The First Sino-Japanese War and the Open Door Notes

From August of 1894 to April of 1895, emerging power Japan clashed with the Qing Dynasty over dominance in Korea in what later became known as the first Sino-Japanese War. The war ended in a clear Japanese victory with the Treaty of Shimonoseki — a major blow to the Qing Dynasty’s reputation and regional power.  Japan gained additional rights within China, such as the right to build factories. The U.S. also obtained these rights through the most favored nation principle while simultaneously becoming a competitor with Japan in Southeast China. The topic of Taiwan came under discussion as part of the treaty, but Qing officials resisted ceding the island to Japan, instead declaring it the Republic of Formosa in May of 1895. In response, Japan invaded Taiwan and took control of the island through military force city by city. This marked the beginning of a half century of Japanese occupation in Taiwan.

With multiple powers claiming dominance in China, Secretary of State John Hay introduced the idea of an “Open Door” to China through notes dispatched to European powers in 1899. The idea behind the Open Door Notes was first introduced by British and American experts on China, Alfred Hippisley and William Rockhill, with the intent of protecting both countries’ trade interests in China.  The notes promoted equal trade opportunities in China for foreign powers with no country having complete control over China. Secretary Hay sent the notes to influential powers in China including Great Britain, Germany, France, Russia, and Japan. Although the notes themselves had very little legal standing, they marked the beginning of the U.S.’s policy towards East Asia as one of an open door.

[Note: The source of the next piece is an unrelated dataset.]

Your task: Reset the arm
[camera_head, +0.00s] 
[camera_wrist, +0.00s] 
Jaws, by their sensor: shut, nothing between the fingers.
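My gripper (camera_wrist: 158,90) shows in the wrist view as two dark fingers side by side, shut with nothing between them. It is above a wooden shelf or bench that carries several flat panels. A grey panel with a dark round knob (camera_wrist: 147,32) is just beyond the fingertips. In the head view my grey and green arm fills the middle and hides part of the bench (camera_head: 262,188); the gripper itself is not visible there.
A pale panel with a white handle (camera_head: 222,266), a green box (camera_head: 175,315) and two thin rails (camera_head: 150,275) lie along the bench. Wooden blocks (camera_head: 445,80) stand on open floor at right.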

Rising Tensions and the Fall of the Qing Dynasty

In the late 1890s, anti-foreign sentiment was rising among the Chinese despite the Americans’ hopeful open door attitude. The Boxer Rebellion, named after the martial artists who started the group, gained momentum in China for its anti-foreigner and anti-Christian sentiments. A common slogan of the Boxers was, “support the Qing, destroy the foreigner.” The Boxers targeted all foreigners, including missionaries and embassy staff, many of whom went into hiding, barricading themselves in their legations. In 1900, the Boxer Rebellion was crushed by the combined military strength of multiple nations, including the U.S. The U.S. Marines played a large role in defending the legations and overpowering the Boxers.  In 1901, foreign powers forced the Qing to sign a settlement called the Boxer Protocol in which the Qing court was required to pay more than $330 million to foreign nations in reparations, significantly weakening the already troubled Qing Dynasty. The U.S. later used their share of the reparations to fund scholarships for Chinese students to study in the U.S.

Anti-foreign sentiment continued to rise. Soon anti-foreign sentiment transformed into anti-American sentiment. From 1906-1906, Shanghai, Beijing, and other major cities in China began boycotting U.S. businesses and products, reflecting the growing nationalism in China.

The Qing Dynasty, in an effort to strengthen their weakening legitimacy, enacted a series of reforms and changes to the constitution. At the same time, in order to fund the expansion of railroads in China, the government took out a string of loans from foreign governments. Despite–or perhaps because of–these changes, discontent with the government surged and rebellions took place all over China. In fall of 1911, the Qing Dynasty fell.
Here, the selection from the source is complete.